Asking a senior well is itself a skill. Framing the question precisely so the senior can answer in two sentences instead of twenty. Reading the senior’s body language to know when the question is welcome and when it is interrupting. Building, over time, a working sense of what each senior knows and what they don’t — which becomes a map of the team’s actual knowledge graph. None of those skills develops when the question is sent to a model that responds the same way regardless. Years of soft-skill development are skipped over by juniors who default to the faster path.

The junior who asks the senior also does something the model does not enable: they slot into the team. The fifth time a senior helps a junior with a tricky problem, a working relationship has formed. The senior knows what the junior is good at. The junior knows what the senior cares about. When a hard problem lands later, both know who to pull in. This is not soft texture around the actual work; it shapes what each engineer can do on a five-year horizon, because most engineering careers are decided by who-you-worked-with as much as what-you-shipped.

The discipline here is to prefer the senior at developmental moments, even when the model would be faster. Not at every moment — the model is genuinely useful for the things it is genuinely useful for. At the moments where the answer matters less than the interaction, defaulting to the model is choosing efficiency over development, and most juniors do not yet have the calibration to spot the difference.

4. Day-one calibration

The skill of knowing whether to trust your own output used to develop slowly across a career, with each project teaching the engineer where their own work was reliable and where it wasn’t. Juniors had license to be miscalibrated for years, because their output was small enough that the calibration error was bounded by the size of what they shipped.

Post-AI, that license is gone. The junior is shipping not their own output but the model’s, from day one. The model’s output is confident regardless of whether it is correct, and the junior who has not yet developed evaluation skills has nothing to push back against the confidence. The classical junior failure mode used to be uncertainty about correct output; the new junior failure mode is certainty about incorrect output, which is a much worse failure to have, because uncertainty asks for help and certainty does not.

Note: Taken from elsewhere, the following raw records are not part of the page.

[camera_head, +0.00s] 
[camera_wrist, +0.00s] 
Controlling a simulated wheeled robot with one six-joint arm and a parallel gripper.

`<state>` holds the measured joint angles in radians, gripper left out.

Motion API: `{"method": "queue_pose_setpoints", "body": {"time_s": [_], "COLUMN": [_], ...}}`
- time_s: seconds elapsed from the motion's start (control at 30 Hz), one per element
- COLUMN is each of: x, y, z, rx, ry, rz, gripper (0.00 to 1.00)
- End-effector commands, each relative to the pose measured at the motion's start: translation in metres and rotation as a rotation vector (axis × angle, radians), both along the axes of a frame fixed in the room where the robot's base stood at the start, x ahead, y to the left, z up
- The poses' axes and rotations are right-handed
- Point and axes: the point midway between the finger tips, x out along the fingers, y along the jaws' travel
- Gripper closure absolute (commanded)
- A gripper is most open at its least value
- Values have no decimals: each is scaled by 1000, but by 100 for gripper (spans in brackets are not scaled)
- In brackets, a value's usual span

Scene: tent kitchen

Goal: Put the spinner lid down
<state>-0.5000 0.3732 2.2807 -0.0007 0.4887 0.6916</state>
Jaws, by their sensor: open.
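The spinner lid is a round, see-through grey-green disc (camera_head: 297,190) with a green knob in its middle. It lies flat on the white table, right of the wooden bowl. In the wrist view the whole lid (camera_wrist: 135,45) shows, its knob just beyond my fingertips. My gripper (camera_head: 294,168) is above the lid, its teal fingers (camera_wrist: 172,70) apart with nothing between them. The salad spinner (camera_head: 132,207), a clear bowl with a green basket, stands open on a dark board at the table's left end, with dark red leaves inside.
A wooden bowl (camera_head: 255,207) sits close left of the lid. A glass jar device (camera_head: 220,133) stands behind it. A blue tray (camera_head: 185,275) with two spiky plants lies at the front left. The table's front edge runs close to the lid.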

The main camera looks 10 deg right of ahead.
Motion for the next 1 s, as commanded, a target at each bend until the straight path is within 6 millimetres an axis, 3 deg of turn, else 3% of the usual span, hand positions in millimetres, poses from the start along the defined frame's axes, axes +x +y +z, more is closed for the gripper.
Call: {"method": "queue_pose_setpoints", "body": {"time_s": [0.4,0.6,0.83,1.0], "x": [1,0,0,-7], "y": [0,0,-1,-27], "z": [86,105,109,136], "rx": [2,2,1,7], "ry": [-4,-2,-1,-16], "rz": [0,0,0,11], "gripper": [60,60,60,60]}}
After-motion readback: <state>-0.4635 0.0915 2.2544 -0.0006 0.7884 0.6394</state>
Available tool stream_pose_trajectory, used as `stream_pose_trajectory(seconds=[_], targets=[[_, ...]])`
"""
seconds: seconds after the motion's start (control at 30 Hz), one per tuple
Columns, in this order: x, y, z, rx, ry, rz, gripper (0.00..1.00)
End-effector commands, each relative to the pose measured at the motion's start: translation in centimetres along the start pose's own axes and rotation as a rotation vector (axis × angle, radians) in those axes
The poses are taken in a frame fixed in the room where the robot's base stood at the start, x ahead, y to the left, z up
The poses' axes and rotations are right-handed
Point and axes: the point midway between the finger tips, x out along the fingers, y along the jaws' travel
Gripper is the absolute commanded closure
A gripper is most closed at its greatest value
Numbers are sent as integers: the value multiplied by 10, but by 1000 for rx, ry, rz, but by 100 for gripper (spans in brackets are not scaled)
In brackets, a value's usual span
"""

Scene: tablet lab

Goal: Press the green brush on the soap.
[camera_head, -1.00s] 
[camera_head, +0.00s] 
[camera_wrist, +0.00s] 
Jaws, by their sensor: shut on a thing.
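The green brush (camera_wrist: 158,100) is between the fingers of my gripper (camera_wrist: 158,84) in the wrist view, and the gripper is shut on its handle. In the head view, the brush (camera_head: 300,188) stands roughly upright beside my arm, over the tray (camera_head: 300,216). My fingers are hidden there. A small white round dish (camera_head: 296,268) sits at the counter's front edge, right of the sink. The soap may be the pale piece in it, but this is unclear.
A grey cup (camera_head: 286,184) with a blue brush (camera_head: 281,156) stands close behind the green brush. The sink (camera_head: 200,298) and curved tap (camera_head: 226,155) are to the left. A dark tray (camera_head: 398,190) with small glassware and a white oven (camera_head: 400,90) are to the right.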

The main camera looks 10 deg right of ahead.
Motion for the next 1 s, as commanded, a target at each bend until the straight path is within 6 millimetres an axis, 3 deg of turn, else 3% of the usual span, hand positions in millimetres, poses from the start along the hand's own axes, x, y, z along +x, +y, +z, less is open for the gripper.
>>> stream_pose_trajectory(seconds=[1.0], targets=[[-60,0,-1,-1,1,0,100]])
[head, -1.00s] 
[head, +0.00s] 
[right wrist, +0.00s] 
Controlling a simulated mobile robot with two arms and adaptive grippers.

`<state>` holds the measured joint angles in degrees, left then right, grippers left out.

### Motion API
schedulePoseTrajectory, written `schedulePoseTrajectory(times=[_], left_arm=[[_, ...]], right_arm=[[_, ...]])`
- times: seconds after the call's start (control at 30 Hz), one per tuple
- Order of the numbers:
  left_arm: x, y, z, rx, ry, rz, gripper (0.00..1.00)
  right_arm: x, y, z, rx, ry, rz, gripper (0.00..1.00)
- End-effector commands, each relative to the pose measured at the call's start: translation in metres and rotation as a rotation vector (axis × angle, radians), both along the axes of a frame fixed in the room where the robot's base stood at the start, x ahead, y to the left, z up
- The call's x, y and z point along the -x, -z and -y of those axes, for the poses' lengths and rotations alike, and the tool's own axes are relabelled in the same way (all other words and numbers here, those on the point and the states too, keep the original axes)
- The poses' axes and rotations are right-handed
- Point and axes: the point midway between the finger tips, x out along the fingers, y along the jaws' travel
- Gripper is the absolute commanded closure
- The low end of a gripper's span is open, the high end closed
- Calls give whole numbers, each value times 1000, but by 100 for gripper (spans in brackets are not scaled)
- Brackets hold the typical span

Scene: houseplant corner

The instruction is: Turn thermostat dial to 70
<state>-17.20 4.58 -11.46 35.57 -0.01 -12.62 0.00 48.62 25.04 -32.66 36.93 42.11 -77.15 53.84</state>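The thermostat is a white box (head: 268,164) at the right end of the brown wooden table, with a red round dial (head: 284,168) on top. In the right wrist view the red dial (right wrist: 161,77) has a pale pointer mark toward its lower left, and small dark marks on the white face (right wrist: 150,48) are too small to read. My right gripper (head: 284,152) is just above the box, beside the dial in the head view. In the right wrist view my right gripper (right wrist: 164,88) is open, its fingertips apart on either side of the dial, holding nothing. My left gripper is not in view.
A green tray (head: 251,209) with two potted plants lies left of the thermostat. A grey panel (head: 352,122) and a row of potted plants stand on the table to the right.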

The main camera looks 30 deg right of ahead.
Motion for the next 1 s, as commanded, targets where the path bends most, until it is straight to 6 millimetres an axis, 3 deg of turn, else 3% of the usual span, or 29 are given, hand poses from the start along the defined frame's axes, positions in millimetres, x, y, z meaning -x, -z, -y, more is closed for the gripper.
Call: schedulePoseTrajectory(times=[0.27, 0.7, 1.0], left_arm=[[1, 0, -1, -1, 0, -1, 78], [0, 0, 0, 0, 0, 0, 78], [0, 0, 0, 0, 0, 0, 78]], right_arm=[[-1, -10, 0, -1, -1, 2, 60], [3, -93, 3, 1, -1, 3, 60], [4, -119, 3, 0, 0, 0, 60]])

This is the place where the apprenticeship ladder breaks most quickly if no one notices. A junior who accepts confident-but-wrong output once is fine; a junior who develops the habit of accepting confident-but-wrong output is in trouble, because the habit hides under productive-looking work for a long time before it visibly costs the team. The cost, when it lands, is concentrated in incidents and review failures and the moment a senior realizes the junior cannot evaluate what they have been shipping.

Calibration has to be taught explicitly, early, and as a primary junior skill rather than an emergent senior one. The form is concrete: hand the junior something the model produced, ask them to find what is wrong with it, and watch what they say. Repeat the exercise weekly. The point is to build, by practice, the instinct of evaluating model output before accepting it. The instinct is the skill.

Mentors who do not teach this assume the junior will pick it up by osmosis. They will not. Calibration was never osmotic; it was developmental, and the development used to happen over years of producing-and-being-corrected. The new conditions do not allow for years; the calibration that used to surface in year three has to be present in week six.

Closing

The first three years of being an engineer used to mostly take care of themselves. The work was developmental by accident, because the work was hard and the engineer was junior and the gap between them was the gap that produces growth. AI tools closed part of that gap on the engineer’s behalf, which is good for output and ambiguous for development.

The junior who treats AI as a productivity tool ships more code than juniors used to ship. The junior who treats AI as a production environment in which their own development still has to happen ships somewhat less code, more deliberately, with eyes on the substrate they are accumulating. The first kind of junior is easier to manage in the short run. The second kind of junior is the one who, in three years, becomes someone the team wants to keep.

Most of the responsibility for getting this right does not sit with the junior. It sits with the senior who designs their work, the manager who decides what they are measured on, and the team that decides whether developmental moments count as work or as interruption. But part of it is the junior’s, and the part that is the junior’s is mostly a matter of choosing harder things on purpose when easier things would ship the same output with less of them. The teams that come out of this period with strong seniors are the teams that made room for that choice deliberately, against the pull of the dashboards that reward the alternative.